No. As quickly related in this gimmicky PR piece for the Civil Air Patrol vis-a-vis Major Joseph Parks of Minneapolis, "liaison officer between the army air corps and the Minnesota Civil Air Patrol, who happened to be in Winona on business." Parks and his "aides", consisting of Lieutenant H.C. Aakre, commander of the Winona unit of the CAP, and Sgt. Robert Reynolds, army recruiter and CAP public relations officer, bombarded the city of Winona with novelty pie plates stamped
Join The
Civil Air Patrol
Army Recruiting Station
Post Office, Winona, Minn.
Parks clearly had tongue firmly in cheek when visiting to bolster CAP recruitment numbers. The "saucers" were taken to Parks and his aides who, after studying the alien object for a half-hour, "emerged and announced that they, too, would swear that the missile was a pie plate IF they didn't know about the 'flying saucers.'"

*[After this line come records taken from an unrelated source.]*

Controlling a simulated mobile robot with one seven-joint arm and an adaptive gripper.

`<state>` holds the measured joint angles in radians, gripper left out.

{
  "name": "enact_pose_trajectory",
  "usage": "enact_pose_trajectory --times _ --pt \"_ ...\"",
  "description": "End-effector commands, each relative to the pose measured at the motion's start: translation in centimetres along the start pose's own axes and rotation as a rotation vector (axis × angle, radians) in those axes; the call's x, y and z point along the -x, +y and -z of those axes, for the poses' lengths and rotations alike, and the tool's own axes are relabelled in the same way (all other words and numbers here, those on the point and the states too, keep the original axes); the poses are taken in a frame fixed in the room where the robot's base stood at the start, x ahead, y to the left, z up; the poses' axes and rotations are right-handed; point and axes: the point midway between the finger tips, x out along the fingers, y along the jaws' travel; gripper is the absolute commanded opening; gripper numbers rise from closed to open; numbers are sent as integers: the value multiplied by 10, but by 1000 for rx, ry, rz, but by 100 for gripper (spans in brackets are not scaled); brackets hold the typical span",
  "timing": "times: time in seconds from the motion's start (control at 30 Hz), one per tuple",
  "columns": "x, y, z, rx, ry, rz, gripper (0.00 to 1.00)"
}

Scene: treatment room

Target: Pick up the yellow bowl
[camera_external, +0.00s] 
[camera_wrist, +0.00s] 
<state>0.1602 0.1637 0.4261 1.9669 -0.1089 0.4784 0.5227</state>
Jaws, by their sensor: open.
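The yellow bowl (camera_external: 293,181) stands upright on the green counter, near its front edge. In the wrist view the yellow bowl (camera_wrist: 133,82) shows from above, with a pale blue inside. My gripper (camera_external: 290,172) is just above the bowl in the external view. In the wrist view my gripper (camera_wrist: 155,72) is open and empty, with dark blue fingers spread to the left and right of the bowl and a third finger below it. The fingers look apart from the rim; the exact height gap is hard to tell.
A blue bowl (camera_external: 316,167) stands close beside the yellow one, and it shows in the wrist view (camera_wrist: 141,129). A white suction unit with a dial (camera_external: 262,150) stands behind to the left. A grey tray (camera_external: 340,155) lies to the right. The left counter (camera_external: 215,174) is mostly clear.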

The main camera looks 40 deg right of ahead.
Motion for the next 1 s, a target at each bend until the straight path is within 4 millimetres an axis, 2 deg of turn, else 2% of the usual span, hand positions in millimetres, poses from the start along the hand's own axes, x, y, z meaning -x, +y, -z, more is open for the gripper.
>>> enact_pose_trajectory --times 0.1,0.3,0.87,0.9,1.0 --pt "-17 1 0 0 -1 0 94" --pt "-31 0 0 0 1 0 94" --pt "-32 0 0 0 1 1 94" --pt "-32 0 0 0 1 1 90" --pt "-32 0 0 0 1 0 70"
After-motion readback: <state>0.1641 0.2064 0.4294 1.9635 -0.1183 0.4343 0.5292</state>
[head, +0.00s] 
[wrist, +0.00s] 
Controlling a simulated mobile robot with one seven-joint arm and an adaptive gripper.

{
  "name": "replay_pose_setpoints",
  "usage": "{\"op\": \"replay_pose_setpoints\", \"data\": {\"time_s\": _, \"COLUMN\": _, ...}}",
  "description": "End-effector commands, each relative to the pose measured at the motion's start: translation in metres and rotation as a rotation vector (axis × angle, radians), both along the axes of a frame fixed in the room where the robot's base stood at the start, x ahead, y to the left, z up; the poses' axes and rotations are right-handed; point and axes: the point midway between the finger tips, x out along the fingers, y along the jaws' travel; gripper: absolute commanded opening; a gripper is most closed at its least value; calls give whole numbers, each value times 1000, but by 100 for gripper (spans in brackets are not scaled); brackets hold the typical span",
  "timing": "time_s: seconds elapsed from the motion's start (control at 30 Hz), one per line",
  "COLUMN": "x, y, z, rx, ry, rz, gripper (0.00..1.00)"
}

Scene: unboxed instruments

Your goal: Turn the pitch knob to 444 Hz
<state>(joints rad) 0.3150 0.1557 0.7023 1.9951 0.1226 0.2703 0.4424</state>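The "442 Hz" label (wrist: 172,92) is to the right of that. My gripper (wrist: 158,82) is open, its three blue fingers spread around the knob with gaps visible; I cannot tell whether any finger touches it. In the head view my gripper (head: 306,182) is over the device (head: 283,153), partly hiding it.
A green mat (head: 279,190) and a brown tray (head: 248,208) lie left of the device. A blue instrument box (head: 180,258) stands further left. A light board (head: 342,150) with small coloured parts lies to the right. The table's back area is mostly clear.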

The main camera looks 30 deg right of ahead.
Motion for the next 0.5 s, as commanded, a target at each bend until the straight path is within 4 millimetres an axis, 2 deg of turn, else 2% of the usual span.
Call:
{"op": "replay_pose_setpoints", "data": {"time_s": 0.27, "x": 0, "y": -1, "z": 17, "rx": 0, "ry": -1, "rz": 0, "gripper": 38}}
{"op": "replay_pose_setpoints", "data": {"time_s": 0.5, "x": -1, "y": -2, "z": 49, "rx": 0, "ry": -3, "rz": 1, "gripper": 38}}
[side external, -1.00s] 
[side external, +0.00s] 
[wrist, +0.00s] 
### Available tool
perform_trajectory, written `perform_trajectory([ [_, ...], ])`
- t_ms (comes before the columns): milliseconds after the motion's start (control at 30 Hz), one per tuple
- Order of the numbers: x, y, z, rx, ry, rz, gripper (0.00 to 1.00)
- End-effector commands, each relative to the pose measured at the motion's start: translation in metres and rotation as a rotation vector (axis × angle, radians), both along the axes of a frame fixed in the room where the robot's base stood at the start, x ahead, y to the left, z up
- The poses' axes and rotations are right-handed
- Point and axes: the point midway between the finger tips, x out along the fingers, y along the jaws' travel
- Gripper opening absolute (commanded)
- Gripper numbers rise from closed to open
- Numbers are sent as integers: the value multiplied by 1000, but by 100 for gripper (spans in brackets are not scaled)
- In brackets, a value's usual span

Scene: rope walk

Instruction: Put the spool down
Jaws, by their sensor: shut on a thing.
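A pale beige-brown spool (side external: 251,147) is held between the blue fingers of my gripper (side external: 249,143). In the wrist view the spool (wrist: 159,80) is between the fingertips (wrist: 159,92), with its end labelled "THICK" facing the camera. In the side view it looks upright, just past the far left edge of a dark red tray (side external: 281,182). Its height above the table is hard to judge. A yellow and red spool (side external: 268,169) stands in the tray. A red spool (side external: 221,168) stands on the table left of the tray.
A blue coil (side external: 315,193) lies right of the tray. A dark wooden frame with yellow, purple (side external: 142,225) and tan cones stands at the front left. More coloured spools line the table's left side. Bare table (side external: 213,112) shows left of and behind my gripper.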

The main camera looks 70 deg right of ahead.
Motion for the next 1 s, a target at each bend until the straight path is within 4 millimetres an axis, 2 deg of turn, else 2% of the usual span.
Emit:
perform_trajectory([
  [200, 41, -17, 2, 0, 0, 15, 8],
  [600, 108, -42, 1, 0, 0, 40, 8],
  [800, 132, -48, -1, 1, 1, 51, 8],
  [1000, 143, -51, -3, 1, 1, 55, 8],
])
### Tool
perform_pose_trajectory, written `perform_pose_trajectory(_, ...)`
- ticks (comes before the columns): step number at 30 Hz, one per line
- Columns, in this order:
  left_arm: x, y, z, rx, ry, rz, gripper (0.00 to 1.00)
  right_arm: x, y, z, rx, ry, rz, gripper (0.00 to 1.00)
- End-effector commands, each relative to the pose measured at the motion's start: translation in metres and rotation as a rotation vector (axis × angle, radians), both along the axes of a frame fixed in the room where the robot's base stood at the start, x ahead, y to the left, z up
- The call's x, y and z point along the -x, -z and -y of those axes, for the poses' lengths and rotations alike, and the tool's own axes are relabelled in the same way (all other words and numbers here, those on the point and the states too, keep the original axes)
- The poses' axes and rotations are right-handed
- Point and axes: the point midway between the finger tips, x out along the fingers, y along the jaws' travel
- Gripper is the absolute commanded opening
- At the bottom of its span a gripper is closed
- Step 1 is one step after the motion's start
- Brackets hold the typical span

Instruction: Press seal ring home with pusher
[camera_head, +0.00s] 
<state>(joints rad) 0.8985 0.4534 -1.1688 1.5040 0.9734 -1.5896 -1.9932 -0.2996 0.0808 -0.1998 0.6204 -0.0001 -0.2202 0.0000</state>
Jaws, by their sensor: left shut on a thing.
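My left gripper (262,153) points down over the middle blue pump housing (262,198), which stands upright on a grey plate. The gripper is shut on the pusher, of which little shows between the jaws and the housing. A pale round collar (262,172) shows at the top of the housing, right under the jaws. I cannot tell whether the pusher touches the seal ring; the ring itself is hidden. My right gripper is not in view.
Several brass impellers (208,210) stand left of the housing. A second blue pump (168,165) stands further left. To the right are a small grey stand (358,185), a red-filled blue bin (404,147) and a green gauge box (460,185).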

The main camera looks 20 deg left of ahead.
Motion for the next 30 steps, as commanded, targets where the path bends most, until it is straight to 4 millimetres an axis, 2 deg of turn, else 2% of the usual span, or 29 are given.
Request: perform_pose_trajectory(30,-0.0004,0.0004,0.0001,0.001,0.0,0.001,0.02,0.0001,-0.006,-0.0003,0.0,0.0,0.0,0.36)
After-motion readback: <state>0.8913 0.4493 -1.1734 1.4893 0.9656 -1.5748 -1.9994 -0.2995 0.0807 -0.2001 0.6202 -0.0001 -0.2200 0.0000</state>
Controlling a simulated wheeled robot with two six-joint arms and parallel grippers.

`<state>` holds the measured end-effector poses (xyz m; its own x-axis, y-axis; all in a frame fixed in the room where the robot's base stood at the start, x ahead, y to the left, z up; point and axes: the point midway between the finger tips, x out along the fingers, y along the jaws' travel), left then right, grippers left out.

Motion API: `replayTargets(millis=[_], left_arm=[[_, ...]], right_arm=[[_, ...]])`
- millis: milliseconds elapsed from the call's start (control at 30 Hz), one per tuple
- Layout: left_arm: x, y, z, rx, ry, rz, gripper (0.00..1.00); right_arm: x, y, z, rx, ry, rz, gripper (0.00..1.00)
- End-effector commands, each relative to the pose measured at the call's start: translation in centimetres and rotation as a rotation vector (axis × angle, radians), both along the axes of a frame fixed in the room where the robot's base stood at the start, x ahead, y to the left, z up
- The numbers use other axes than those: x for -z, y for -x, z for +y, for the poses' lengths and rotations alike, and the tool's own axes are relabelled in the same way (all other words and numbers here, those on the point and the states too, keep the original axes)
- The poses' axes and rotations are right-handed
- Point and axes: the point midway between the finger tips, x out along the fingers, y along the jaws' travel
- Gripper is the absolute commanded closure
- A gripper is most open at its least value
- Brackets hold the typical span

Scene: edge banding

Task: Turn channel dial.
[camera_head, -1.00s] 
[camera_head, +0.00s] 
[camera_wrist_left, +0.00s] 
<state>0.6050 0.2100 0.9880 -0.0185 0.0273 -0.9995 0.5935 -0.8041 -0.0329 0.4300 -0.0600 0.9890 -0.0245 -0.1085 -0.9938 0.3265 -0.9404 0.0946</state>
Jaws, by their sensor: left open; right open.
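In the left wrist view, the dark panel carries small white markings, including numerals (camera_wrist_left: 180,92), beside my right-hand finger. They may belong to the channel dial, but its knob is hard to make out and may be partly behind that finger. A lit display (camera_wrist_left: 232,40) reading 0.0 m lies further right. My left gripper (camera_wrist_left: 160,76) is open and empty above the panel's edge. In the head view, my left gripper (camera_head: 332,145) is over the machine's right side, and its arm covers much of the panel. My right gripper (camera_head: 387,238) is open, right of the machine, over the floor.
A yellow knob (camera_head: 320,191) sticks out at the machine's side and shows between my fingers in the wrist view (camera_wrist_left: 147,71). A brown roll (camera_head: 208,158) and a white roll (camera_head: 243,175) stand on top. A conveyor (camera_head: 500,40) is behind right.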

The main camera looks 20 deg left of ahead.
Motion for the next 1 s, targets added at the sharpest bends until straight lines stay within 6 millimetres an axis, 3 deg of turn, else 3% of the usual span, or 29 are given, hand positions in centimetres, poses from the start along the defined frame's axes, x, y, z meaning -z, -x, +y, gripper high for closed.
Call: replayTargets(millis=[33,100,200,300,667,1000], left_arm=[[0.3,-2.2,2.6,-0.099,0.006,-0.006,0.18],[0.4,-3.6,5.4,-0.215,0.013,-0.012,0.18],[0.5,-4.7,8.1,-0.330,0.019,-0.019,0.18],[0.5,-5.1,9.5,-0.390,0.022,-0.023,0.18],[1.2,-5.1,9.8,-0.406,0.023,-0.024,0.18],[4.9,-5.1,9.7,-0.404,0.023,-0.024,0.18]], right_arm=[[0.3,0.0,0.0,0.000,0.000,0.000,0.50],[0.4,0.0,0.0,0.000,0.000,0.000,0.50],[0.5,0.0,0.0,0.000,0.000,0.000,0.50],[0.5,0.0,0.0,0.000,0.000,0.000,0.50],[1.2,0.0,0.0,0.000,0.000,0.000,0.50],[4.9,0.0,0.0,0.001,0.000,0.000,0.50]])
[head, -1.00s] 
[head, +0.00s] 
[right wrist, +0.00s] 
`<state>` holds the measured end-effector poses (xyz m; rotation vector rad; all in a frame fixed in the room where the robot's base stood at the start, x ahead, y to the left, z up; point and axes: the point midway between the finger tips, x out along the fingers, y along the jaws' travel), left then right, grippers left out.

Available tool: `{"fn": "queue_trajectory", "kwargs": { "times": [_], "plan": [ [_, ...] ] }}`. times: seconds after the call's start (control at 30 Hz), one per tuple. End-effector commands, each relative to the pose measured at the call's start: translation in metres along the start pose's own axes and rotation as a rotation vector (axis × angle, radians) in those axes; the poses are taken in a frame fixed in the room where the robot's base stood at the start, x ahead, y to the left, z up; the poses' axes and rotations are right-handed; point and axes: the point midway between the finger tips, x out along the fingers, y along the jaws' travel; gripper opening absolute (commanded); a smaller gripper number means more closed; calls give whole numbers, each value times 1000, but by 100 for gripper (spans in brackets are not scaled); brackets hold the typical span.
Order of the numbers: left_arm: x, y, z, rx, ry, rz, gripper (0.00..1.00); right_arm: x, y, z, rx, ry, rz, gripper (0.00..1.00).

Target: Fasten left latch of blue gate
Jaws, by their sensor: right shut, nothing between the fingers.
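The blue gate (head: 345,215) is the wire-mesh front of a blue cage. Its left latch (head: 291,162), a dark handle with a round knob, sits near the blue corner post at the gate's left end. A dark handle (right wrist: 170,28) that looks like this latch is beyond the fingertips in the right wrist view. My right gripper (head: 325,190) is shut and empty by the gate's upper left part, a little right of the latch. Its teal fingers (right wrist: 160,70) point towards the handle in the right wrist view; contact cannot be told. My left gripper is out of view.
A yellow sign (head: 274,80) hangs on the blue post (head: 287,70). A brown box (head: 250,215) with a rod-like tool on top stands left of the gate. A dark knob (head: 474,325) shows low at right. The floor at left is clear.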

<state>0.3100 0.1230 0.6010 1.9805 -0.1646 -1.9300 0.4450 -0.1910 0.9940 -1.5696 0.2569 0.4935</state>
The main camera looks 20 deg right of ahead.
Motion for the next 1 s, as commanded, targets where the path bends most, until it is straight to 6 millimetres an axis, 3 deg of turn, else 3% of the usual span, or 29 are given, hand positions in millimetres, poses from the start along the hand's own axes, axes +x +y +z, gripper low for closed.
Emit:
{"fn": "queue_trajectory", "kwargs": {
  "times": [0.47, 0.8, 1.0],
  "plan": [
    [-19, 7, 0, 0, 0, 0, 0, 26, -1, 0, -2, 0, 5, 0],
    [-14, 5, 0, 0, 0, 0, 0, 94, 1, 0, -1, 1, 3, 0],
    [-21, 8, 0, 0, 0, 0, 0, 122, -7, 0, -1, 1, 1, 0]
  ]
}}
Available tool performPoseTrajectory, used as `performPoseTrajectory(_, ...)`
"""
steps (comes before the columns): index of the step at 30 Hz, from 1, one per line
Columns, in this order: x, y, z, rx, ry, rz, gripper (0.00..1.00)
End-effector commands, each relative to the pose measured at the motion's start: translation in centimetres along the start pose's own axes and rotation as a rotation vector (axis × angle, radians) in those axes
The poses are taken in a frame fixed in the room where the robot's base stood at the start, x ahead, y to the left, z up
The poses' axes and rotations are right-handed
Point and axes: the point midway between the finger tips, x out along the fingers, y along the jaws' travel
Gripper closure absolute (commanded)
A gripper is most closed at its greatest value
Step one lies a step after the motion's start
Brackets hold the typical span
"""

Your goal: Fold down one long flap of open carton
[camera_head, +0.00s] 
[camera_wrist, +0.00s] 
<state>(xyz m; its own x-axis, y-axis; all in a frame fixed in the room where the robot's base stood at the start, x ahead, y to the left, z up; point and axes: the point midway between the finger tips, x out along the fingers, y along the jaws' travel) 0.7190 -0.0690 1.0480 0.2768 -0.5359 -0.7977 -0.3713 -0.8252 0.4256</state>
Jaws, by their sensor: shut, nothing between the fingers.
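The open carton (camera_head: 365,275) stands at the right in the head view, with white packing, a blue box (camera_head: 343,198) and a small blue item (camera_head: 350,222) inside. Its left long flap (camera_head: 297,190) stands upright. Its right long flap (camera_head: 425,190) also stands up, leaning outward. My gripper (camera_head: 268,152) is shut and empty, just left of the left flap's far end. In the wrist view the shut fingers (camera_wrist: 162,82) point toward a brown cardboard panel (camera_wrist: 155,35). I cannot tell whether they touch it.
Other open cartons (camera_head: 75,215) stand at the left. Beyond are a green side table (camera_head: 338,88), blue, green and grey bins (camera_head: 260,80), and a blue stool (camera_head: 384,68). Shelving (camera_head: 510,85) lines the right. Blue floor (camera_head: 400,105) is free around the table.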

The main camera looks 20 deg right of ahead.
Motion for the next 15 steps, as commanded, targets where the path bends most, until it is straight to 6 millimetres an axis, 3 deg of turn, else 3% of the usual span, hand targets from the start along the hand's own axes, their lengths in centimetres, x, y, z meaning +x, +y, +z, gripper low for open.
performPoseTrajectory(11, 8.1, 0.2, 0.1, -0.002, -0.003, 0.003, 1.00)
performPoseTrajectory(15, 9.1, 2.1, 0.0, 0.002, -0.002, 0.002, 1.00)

"We are, frankly, disturbed that our cosmic visitors are so acquainted with our pattern of life," Parks is quoted, "but we appreciate the publicity...." Clearly. The piece, puff clearly provided by Parks that rides the line between eye-rolling and damn entertaining, goes on to promote "aviation training opportunities available to youths...between 15 and 18..." to become cadets in the Air Patrol, and take what I have to assume are supervised flying lessons. "CAP instructors and members only need to pay for the gas and oil, which runs about 95 cents an hour."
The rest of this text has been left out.